Here's a few things you may or may not know about me that aren't "kosher" in some circles...
1. I laugh at jokes that some (ahem, most) people

would find offensive or sick. Example:
2. I hate, and I mean HATE or for lack of a better word, ABSOLUTELY LOATHE the sound children singing. ESPECIALLY songs such as "Jesus Loves the Little Children" and "Jesus Loves Me." Why? It could be that the combination of their terrible harmonizing skills and badly written songs just "strike a bad note" with me, but it's time you know this.
3. Chewing gum is disgusting. It is both repugnant and repulsive. I just thought you should know how I really feel. Avoid doing it in my presence, because I won't be listening to a word you're saying, I'll just be counting the seconds until you spit (another nasty habit) that shit into the trash. Honestly, I'm just trying to out these things now, just so I don't randomly blow up on you on one of those "last straw" days...
4. For some reason I do not find children's everyday achievements........ interesting. " Look! He/she can read!" Well, frankly, in this society, he/she has to learn sometime to survive. It's a necessity and everyone needs to learn.

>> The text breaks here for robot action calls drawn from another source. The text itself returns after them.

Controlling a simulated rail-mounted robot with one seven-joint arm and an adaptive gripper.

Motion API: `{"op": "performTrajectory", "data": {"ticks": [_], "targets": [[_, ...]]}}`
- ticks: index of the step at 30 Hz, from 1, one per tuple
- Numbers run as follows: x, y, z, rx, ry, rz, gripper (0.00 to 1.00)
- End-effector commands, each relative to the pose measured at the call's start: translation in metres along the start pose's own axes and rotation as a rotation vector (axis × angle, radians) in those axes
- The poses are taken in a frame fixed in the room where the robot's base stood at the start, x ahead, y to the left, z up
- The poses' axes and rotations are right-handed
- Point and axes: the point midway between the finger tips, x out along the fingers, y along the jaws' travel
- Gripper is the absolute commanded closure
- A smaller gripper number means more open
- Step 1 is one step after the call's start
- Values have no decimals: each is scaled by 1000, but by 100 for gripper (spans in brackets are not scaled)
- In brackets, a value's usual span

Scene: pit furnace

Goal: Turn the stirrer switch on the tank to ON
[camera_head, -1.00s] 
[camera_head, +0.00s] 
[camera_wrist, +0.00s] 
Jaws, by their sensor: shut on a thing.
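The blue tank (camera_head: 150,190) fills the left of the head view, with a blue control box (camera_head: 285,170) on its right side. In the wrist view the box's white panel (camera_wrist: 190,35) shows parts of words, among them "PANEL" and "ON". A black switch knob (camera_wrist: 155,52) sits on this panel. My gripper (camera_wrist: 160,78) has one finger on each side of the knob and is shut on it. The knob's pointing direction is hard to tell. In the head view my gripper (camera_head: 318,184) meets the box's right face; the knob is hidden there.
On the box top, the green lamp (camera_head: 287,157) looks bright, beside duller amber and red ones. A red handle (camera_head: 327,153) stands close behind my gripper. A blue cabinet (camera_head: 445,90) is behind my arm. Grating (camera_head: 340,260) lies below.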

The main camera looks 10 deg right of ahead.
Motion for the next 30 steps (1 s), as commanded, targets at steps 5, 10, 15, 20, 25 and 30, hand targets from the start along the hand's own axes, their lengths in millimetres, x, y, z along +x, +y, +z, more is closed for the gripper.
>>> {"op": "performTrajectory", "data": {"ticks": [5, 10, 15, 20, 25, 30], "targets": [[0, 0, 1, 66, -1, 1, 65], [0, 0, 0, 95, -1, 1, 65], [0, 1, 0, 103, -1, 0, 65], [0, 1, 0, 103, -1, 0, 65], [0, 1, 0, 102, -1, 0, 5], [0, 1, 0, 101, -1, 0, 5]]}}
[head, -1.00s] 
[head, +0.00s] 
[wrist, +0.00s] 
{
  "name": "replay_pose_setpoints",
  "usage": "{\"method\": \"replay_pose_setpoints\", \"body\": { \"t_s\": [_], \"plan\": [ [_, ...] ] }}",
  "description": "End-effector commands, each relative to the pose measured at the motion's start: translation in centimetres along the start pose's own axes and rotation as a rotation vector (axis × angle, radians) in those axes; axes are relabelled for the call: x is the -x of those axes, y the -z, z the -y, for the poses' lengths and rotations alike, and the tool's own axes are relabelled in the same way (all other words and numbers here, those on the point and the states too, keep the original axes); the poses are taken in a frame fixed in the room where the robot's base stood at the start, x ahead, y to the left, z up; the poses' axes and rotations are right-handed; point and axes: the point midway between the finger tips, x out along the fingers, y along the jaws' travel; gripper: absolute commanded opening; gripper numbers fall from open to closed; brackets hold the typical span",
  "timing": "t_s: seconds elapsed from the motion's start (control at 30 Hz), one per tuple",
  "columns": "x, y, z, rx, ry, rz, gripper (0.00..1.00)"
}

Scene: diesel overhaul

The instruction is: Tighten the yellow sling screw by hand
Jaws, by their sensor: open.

"Ohh he/she can eat with a fork now!! Isn't that cool? Isn't that neat!?!" No, no, it's not. Whether or not he/she can eat with a fork is not a concern of mine.
5. I swear like a sailor. Some of you know this, and I know who finds it disagreeable and who doesn't. Please note that those of you who don't like it should note that I do TRY VERY HARD not to do it in your presence. Be thankful. Now I've heard all the arguments against the swearing, and I have one thing to say. For the Christians I know, swears are MAN'S INVENTION. The only swear to God is taking the Lord's name in vain. Also, if you use words like, "poo" or "darn" or "fudge" in place of so-called swear words, it's just like saying the word! You mean the same thing, whether or not you use the word itself or not doesn't matter, what matters that you meant in the "wrong" way. Consider that.
6. I know I'm not always easy to get along with. I have a hard time dealing with myself sometimes so I feel your pain.
7. I am an independent. Politically speaking. Wanna know who I'd vote for? A horses ass, because it would do better to have something that can't make any decisions in office than someone who is incompetent in office or a figure head/pawn. Just my opinion.
8. I find nothing wrong with porn or erotic literature. That's just my opinion.
9. I find nothing wrong with gays/trannys/homosexuals/hermaphrodites. Except the ones with OBNOXIOUS lisps they didn't previously have....
10. I find only one thing wrong with weed. It makes people a bit unproductive, and some more than others. On the other hand, it helps some with social disorders and depression. Use responsibly, that's all I can say, not while you're driving, and not while you're working.
I suppose that's enough shock for one day.